## WHAT THE TASK ASKS
Identify every line in the records below that contains the word "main", and reproduce each one.

===============

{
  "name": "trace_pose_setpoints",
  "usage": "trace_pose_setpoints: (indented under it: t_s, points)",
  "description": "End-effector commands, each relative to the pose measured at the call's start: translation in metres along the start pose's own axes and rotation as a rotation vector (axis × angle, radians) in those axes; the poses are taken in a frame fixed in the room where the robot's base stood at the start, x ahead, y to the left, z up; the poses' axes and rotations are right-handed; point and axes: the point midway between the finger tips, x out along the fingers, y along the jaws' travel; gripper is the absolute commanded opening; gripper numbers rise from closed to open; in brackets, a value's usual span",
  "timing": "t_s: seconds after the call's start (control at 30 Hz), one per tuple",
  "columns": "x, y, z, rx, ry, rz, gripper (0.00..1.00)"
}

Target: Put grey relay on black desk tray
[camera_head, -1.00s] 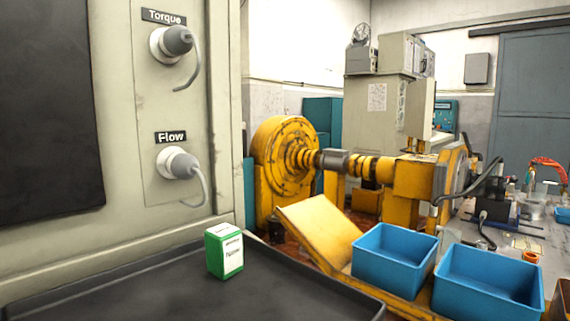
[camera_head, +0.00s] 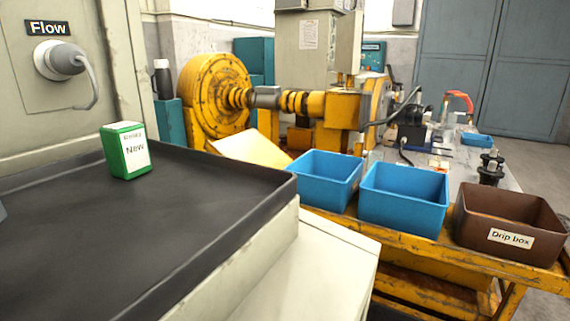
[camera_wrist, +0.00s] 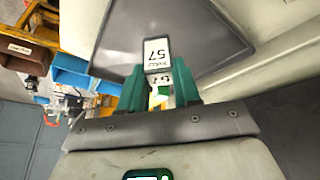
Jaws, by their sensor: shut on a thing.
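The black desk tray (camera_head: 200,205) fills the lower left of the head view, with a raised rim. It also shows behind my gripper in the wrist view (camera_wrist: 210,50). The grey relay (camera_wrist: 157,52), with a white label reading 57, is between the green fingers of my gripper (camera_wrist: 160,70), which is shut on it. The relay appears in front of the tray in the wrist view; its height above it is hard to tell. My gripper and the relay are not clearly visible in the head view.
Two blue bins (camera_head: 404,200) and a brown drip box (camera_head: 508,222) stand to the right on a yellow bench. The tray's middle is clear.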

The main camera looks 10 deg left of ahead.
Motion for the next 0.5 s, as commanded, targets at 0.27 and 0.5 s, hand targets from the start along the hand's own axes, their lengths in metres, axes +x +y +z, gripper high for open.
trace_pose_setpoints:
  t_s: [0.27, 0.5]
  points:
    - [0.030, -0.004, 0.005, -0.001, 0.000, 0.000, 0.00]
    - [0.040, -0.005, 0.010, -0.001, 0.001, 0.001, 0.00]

===============

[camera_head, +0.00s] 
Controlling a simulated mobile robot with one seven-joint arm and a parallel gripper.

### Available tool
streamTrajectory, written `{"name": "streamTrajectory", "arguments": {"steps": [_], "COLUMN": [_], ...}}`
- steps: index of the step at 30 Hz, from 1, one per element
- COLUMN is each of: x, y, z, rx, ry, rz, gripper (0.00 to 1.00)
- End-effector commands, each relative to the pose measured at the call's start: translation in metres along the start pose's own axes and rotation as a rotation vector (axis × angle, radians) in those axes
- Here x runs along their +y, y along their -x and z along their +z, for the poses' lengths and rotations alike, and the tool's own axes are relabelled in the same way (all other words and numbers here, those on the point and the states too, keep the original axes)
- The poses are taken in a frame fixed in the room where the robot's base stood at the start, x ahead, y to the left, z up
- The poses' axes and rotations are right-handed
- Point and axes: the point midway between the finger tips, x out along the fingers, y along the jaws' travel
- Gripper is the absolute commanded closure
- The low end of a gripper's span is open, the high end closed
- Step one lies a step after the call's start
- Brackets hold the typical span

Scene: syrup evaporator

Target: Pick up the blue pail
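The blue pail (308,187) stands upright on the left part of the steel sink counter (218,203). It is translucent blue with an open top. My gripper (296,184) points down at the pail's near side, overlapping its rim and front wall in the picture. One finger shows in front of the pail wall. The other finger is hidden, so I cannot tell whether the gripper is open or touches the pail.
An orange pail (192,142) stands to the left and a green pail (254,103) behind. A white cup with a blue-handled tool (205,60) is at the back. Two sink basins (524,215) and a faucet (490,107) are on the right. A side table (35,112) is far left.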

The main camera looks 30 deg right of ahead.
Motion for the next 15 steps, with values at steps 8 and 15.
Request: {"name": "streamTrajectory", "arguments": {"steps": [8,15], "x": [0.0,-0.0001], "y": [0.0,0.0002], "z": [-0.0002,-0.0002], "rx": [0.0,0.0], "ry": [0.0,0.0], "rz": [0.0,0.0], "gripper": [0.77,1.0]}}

===============

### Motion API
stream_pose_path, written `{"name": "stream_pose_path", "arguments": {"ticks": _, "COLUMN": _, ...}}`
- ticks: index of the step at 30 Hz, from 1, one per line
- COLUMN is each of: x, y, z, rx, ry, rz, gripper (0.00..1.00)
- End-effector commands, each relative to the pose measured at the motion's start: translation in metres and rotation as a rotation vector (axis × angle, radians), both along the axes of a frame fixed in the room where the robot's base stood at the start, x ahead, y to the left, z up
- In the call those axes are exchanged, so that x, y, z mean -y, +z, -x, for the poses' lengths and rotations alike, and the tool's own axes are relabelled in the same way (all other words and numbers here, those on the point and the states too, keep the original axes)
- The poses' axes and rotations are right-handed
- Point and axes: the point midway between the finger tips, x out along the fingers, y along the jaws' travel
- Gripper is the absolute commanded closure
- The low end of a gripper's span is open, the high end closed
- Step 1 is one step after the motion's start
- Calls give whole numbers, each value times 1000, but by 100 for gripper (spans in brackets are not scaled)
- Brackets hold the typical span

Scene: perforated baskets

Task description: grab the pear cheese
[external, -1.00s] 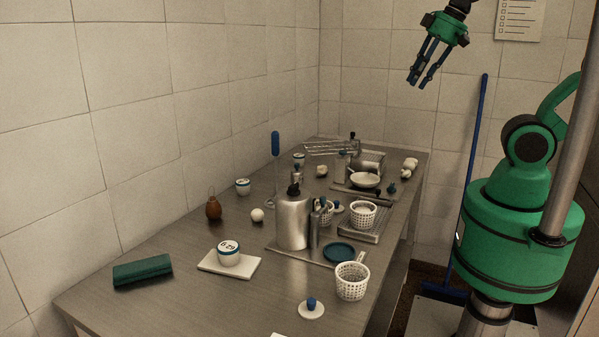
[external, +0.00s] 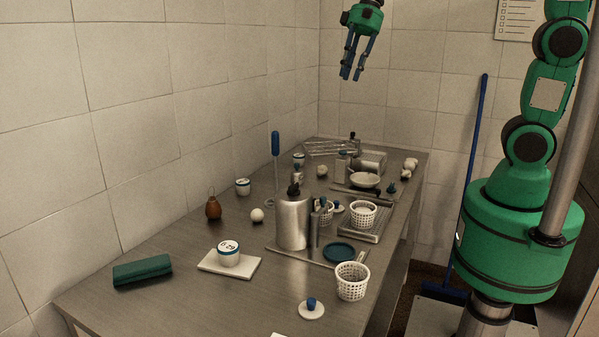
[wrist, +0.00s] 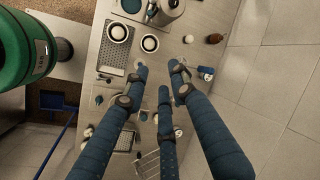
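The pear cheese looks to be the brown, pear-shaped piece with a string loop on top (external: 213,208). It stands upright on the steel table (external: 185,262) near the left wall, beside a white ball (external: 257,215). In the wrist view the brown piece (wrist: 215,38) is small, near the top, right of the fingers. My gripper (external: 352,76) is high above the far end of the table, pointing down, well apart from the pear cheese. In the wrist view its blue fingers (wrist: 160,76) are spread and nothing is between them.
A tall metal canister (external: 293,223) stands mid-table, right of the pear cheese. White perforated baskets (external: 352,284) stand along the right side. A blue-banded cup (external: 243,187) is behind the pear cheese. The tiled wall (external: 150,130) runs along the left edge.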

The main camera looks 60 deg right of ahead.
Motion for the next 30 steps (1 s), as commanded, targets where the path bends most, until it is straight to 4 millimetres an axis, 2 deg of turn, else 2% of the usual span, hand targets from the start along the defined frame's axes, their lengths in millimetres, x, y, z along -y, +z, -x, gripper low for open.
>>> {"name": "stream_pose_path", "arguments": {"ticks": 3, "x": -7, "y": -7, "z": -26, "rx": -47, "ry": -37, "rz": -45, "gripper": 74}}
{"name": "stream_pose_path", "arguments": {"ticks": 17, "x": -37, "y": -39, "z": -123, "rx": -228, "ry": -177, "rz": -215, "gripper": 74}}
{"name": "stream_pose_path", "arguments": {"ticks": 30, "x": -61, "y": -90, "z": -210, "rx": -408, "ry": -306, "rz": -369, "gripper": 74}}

===============

## COMPLETE RESPONSE
The main camera looks 10 deg left of ahead.
The main camera looks 30 deg right of ahead.
The main camera looks 60 deg right of ahead.

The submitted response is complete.